Bee is a Swarm client implemented in Go. It’s the basic building block for the Swarm network: a private; decentralized; and self-sustaining network for permissionless publishing and access to your (application) data.

Bee is the official Go implementation of an Ethereum Swarm node — a peer-to-peer network for decentralized content-addressed storage. You run a node, buy postage stamps with BZZ tokens, upload chunks, and the network handles routing and incentives. It's aimed at developers building censorship-resistant storage into apps, not at people who want a drop-in S3 replacement.

The BMT (Binary Merkle Tree) hashing has both a goroutine path and a SIMD-optimized path (pkg/bmt/dispatch_simd.go vs dispatch_other.go) — they actually benchmarked and optimized the hot path. Package boundaries are genuinely clean: accounting, crypto, feeds, file pipeline, and p2p are all separate packages with their own interfaces and mocks, making the codebase navigable for something this complex. The file pipeline (pkg/file/pipeline/) supports encryption, redundancy levels, and hash-trie chunking as composable stages rather than one monolithic upload function. Full OpenAPI spec in openapi/Swarm.yaml means the HTTP API is machine-readable and versioned independently from the node binary.

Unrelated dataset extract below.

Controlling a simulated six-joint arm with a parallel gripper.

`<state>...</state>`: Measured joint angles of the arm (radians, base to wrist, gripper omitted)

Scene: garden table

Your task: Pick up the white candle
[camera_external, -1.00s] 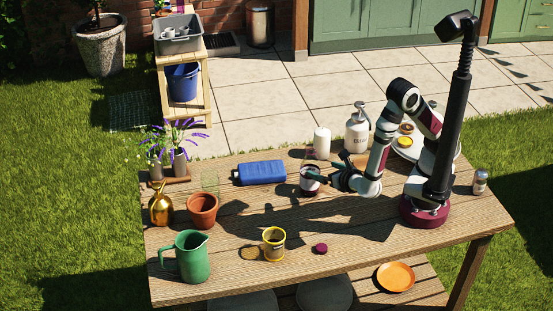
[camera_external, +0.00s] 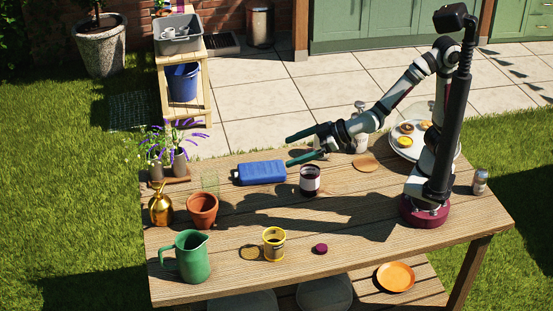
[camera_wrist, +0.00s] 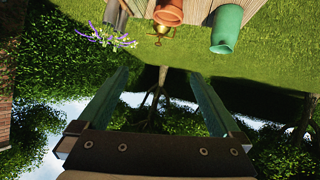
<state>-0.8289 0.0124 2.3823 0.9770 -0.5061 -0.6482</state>
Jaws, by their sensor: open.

Running a node requires a funded Ethereum wallet and BZZ tokens before you can store anything — the operational and financial setup is a non-trivial barrier and the disclaimer about 'damage to hardware or loss of funds' is not just legal boilerplate. The main versioning scheme explicitly breaks semver: minor version bumps can include breaking changes, which is a nasty surprise if you depend on this as a library. The README is nearly empty — all actual documentation lives at docs.ethswarm.org, so the repo is unusable in isolation and you're one broken external link away from nothing. Stored data availability depends on postage stamps not expiring and the economic incentive layer staying solvent, which means data can silently become unreachable through no action of yours.